| Exercise details |
Write the listing below out again exactly, dropping the images.

| Data section |
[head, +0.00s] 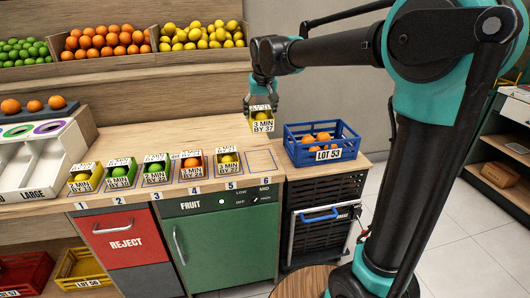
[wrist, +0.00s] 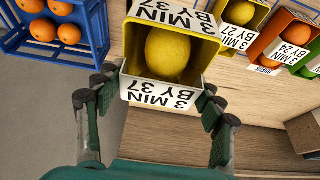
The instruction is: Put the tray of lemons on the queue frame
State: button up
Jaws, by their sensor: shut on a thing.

| Response to this exercise |
[head, +0.00s] 
[wrist, +0.00s] 
The instruction is: Put the tray of lemons on the queue frame
State: button up
Jaws, by their sensor: shut on a thing.

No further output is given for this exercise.